The Florida Museum of Natural History in Gainesville has mounted an online image database to its Pearsall Collection of Native North American art. The Pearsall database includes a selection of 500 objects, about 20%
of the collection, from the United States and Canada, as well as a few
Siberian artifacts from the Western Arctic. The database is searchable by accession number, culture area, tribal affiliation and material type. To search the database click here.
Through late 2006 the museum is presenting the complementary exhibition The Pearsall Collection of American Indian Art: 40th Anniversary Selections.
At left: Navajo rug, wool, ca. 1880 to 1900, #P1987
According to the museum's web site,
"Our North American Indian ethnographic collection numbers over 3600 objects, making it the largest such collection in the Southeast ... The ethnographic collection spans all the major geographic areas of North America and includes many important artifact types ...

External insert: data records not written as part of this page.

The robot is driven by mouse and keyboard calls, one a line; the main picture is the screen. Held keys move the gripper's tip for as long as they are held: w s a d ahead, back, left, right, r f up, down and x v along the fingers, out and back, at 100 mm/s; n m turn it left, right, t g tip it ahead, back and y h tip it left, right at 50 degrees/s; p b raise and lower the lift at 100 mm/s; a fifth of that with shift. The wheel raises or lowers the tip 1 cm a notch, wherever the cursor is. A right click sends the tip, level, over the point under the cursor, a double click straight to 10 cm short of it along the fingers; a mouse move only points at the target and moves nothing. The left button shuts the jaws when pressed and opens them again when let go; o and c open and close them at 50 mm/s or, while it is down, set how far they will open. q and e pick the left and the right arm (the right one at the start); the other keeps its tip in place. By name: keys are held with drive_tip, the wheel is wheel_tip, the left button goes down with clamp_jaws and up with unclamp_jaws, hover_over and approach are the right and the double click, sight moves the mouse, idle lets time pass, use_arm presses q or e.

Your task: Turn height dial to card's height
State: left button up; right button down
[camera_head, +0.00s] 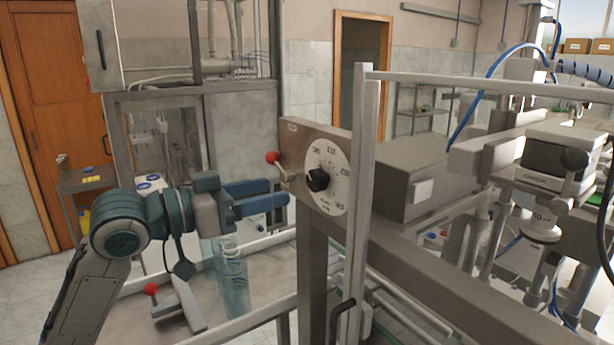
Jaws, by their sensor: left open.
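The height dial (334,158) is a round white plate with markings on the grey upright panel at the centre. A black knob (318,180) sits in its middle. The dial's small numbers are too blurred to read surely. My left gripper (284,193) is open and empty, to the left of the dial, its blue fingers pointing right toward the panel edge. It appears apart from the knob. No height card can be made out. My right gripper is not in view.
A red-ball lever (272,158) sticks out left of the dial, just above my left gripper's fingertips. A metal post (362,200) stands right of the dial. A clear tube (233,280) and another red-knobbed lever (151,289) are below my arm.

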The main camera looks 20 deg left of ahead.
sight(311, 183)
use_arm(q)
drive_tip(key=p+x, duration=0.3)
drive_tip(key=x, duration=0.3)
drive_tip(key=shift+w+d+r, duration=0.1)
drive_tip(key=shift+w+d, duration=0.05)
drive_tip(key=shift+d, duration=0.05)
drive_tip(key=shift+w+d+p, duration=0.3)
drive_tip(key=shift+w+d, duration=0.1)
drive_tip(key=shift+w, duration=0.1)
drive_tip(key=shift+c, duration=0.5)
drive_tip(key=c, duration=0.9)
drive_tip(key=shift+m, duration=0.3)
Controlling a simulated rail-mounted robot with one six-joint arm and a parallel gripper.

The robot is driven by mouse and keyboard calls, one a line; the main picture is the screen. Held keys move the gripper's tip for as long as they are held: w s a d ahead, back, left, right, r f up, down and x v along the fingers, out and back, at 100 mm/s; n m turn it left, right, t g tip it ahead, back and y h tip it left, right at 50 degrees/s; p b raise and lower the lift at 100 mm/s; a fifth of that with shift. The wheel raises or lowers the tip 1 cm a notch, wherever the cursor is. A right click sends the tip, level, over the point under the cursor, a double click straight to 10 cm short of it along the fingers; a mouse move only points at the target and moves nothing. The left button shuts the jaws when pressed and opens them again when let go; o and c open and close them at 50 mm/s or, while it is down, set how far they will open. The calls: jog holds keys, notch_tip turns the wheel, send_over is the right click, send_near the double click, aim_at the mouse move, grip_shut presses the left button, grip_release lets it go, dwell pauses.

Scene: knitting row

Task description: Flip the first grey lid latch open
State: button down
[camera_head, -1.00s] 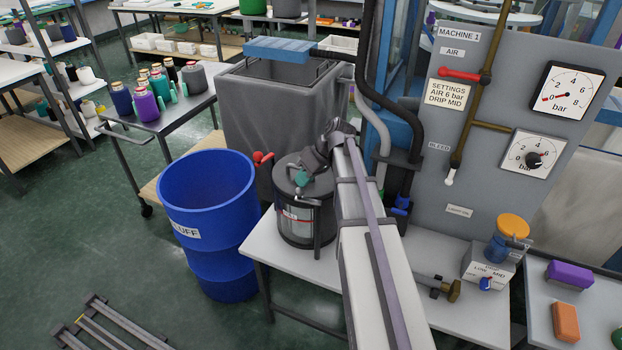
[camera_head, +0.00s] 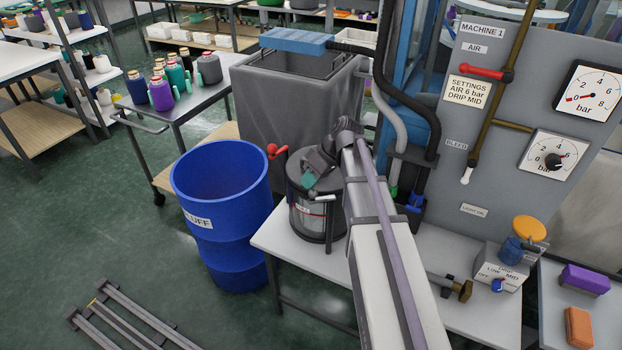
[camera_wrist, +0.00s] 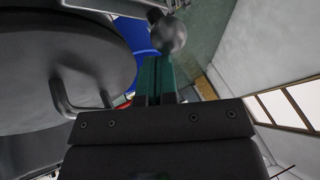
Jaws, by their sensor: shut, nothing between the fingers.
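A round pot (camera_head: 308,218) with a dark grey lid stands on the white table, partly hidden by my arm. In the wrist view the lid (camera_wrist: 40,65) fills the left side, with a grey loop handle (camera_wrist: 82,103) on it. My gripper (camera_head: 308,181) is over the lid's near left side in the head view. Its green fingers (camera_wrist: 155,80) are shut and empty. A grey ball-ended lever (camera_wrist: 167,35) shows at the fingertips in the wrist view, beside the lid's edge. It may be a lid latch; I cannot tell whether the fingers touch it.
A blue barrel (camera_head: 222,215) stands left of the pot. A red-handled part (camera_head: 277,151) sticks out just behind the pot. A grey bin (camera_head: 292,115) is behind. Hoses and the machine panel (camera_head: 500,150) stand to the right. The table (camera_head: 300,253) is bare in front.

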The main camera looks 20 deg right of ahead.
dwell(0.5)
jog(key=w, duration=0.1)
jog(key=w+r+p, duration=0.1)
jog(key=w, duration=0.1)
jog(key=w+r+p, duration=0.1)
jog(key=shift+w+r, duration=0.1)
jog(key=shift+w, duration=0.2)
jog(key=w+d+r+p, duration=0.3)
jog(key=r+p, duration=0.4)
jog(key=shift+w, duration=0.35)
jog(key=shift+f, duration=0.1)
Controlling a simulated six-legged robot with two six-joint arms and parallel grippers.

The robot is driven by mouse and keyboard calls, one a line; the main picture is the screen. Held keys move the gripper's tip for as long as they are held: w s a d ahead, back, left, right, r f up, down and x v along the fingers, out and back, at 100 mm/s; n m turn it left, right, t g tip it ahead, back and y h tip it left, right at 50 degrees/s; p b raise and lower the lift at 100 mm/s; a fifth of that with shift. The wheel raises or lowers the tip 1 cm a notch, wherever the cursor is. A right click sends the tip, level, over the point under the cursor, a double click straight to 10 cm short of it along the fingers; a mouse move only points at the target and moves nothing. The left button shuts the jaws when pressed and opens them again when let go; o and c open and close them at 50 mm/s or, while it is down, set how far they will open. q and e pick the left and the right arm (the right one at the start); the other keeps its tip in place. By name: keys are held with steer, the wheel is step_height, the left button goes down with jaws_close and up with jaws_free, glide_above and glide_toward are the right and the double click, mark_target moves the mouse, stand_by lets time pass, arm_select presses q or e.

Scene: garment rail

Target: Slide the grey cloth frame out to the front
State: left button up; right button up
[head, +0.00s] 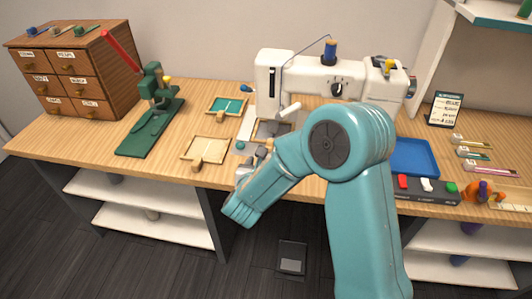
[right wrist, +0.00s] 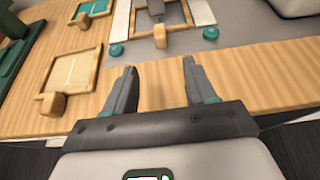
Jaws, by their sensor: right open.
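The grey cloth frame (right wrist: 178,40) lies flat between two white strips under the sewing machine, its wooden knob handle (right wrist: 162,39) facing me. In the head view the frame (head: 272,129) is partly hidden by my arm and the machine. My right gripper (right wrist: 158,68) is open and empty, in front of the frame and apart from it, its fingers on either side of the handle's line. In the head view the right gripper (head: 252,158) is mostly hidden behind my right arm. My left gripper is not in view.
A cream cloth frame (head: 206,151) and a green cloth frame (head: 228,105) lie left of the white sewing machine (head: 290,76). Teal knobs (right wrist: 115,50) flank the strips. A blue tray (head: 412,156) stands right. The bench front before the grey frame is clear.

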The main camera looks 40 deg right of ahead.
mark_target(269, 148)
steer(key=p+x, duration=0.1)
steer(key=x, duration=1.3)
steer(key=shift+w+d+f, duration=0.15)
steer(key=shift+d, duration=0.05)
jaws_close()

"A major component in the Florida Museum's North American Indian ethnographic collection came to the University of Florida in 1964 when a donor purchased the Leigh Morgan Pearsall collection for the museum. With representative pieces from most of the major tribal cultures in North America, the Pearsall collection is especially rich in examples of North American Indian art made during the Reservation Period (1890-1920), a time of transition for American Indian cultures. The collection is an important resource for studying the origins of the North American Indian art market."